-- AIM OF THE EXERCISE --
Write out exactly the lines below that run from the one containing "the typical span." through the one containing "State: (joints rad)", both included, with no other lines.
______________________________
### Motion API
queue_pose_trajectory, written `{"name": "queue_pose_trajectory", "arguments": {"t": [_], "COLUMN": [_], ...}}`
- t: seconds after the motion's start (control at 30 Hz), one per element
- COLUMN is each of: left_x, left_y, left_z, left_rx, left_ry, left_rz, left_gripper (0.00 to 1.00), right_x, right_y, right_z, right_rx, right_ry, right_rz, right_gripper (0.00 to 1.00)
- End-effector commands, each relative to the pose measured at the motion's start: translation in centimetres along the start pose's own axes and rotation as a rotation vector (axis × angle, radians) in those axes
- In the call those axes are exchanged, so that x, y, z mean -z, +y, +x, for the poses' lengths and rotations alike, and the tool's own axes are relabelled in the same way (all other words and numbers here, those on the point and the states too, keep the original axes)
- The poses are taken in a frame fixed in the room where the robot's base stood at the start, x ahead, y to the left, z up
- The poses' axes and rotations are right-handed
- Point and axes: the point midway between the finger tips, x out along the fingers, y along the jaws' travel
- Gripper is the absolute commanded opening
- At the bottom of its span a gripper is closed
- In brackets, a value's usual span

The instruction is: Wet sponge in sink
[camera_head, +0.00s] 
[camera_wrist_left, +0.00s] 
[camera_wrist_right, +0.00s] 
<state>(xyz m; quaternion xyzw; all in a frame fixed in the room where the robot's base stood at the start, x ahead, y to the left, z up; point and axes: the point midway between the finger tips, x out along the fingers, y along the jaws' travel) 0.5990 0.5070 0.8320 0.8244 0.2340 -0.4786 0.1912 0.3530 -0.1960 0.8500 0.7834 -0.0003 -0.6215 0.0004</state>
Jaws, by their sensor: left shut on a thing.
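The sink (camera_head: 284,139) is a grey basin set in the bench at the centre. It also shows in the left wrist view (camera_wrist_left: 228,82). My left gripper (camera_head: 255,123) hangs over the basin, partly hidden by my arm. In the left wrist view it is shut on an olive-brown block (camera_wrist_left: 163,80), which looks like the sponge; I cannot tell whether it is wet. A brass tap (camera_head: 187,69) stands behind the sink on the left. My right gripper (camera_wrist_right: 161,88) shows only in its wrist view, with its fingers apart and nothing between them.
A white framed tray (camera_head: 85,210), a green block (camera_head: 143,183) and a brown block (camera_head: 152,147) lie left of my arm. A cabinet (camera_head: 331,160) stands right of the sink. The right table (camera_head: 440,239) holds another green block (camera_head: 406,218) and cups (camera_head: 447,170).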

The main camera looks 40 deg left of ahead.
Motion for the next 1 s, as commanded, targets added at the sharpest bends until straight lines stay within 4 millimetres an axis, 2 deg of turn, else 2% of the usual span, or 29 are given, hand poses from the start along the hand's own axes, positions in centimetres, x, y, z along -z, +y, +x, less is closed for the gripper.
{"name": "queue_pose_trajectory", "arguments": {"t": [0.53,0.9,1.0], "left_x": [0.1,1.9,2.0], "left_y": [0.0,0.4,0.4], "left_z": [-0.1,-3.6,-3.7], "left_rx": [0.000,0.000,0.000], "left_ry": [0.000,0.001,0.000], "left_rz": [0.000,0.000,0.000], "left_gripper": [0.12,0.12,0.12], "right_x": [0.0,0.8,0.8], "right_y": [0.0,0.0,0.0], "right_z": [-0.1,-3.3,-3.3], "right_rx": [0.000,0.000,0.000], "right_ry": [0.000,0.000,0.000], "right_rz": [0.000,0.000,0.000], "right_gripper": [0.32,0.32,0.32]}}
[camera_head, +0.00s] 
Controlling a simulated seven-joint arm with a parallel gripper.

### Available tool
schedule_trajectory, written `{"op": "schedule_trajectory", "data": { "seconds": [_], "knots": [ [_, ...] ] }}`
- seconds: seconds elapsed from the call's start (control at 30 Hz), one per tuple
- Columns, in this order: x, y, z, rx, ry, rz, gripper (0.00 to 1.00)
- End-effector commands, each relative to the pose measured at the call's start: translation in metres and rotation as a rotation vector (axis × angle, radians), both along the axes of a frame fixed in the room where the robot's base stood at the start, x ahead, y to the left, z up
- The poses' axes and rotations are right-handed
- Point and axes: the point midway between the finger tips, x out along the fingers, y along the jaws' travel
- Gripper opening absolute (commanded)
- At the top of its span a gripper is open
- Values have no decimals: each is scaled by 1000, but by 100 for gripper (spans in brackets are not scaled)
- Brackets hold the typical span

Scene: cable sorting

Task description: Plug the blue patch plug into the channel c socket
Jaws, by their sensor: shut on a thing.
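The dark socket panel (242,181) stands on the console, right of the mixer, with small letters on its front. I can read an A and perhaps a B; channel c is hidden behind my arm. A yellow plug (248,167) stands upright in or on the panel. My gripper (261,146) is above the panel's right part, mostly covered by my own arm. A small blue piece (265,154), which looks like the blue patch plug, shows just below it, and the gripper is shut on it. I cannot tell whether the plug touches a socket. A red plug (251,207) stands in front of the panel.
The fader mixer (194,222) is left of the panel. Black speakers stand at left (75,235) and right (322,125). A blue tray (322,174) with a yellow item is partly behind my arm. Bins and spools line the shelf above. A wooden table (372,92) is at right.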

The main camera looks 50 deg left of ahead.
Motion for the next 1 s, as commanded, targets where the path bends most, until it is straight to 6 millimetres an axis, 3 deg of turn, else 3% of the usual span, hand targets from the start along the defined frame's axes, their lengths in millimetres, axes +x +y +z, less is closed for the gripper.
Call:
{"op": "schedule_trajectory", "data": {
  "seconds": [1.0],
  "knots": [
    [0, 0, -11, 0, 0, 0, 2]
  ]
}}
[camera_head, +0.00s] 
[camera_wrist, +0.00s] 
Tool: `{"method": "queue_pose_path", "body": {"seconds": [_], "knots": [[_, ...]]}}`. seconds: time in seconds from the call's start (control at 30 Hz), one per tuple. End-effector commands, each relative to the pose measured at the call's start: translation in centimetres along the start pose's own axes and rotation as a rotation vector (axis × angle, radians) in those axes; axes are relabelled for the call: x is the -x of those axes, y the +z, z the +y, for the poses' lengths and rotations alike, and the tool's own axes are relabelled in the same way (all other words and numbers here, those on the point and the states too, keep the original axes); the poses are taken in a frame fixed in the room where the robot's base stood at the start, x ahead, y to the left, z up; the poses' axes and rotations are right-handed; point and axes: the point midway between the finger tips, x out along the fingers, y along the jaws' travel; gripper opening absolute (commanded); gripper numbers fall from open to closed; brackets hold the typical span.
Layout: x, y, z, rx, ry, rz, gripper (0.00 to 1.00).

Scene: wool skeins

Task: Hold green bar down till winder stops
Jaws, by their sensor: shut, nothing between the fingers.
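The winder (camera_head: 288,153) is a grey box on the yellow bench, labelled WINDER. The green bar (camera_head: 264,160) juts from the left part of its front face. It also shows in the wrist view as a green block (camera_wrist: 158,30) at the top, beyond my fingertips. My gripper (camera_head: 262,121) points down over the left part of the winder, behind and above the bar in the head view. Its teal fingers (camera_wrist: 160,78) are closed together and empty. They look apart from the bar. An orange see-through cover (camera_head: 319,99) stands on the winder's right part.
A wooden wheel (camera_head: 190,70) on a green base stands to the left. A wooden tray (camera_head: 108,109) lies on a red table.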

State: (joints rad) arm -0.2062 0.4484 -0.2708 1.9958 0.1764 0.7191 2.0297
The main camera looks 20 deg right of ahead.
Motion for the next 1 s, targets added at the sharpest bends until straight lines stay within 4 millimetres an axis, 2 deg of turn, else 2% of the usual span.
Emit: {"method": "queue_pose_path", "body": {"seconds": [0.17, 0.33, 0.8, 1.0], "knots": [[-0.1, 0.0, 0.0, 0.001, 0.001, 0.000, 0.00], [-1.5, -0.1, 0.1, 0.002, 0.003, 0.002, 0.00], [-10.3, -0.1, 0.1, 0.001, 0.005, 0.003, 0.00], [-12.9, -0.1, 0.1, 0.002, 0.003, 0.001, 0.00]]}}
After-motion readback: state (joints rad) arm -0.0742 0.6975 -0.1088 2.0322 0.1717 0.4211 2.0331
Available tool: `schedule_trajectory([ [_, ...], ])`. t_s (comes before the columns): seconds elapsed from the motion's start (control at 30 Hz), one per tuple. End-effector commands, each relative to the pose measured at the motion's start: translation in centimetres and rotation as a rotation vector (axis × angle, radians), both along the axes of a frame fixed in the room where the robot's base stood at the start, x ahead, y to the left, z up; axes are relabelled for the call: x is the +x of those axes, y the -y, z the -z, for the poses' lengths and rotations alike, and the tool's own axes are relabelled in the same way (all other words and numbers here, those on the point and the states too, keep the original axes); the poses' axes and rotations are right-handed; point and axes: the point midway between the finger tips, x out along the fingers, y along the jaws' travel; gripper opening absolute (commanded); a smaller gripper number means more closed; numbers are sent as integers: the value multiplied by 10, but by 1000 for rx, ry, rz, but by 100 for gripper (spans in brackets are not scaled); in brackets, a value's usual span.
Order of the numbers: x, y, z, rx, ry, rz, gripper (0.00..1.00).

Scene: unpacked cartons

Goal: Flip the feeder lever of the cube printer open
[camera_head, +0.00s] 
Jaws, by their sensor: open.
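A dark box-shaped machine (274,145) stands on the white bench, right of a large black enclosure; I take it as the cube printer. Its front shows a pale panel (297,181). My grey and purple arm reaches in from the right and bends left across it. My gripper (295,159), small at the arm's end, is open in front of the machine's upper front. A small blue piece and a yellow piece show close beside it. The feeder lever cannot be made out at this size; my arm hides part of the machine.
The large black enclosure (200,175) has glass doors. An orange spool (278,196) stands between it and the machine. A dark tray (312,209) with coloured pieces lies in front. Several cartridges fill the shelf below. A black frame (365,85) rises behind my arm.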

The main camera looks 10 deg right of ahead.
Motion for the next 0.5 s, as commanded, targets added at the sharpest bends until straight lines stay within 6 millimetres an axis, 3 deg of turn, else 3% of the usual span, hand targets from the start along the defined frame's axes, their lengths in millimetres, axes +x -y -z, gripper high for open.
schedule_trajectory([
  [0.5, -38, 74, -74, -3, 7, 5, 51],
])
______________________________
-- COMPLETED EXERCISE --
Tool: `{"method": "queue_pose_path", "body": {"seconds": [_], "knots": [[_, ...]]}}`. seconds: time in seconds from the call's start (control at 30 Hz), one per tuple. End-effector commands, each relative to the pose measured at the call's start: translation in centimetres along the start pose's own axes and rotation as a rotation vector (axis × angle, radians) in those axes; axes are relabelled for the call: x is the -x of those axes, y the +z, z the +y, for the poses' lengths and rotations alike, and the tool's own axes are relabelled in the same way (all other words and numbers here, those on the point and the states too, keep the original axes); the poses are taken in a frame fixed in the room where the robot's base stood at the start, x ahead, y to the left, z up; the poses' axes and rotations are right-handed; point and axes: the point midway between the finger tips, x out along the fingers, y along the jaws' travel; gripper opening absolute (commanded); gripper numbers fall from open to closed; brackets hold the typical span.
Layout: x, y, z, rx, ry, rz, gripper (0.00 to 1.00).

Scene: wool skeins

Task: Hold green bar down till winder stops
Jaws, by their sensor: shut, nothing between the fingers.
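The winder (camera_head: 288,153) is a grey box on the yellow bench, labelled WINDER. The green bar (camera_head: 264,160) juts from the left part of its front face. It also shows in the wrist view as a green block (camera_wrist: 158,30) at the top, beyond my fingertips. My gripper (camera_head: 262,121) points down over the left part of the winder, behind and above the bar in the head view. Its teal fingers (camera_wrist: 160,78) are closed together and empty. They look apart from the bar. An orange see-through cover (camera_head: 319,99) stands on the winder's right part.
A wooden wheel (camera_head: 190,70) on a green base stands to the left. A wooden tray (camera_head: 108,109) lies on a red table.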

State: (joints rad) arm -0.2062 0.4484 -0.2708 1.9958 0.1764 0.7191 2.0297

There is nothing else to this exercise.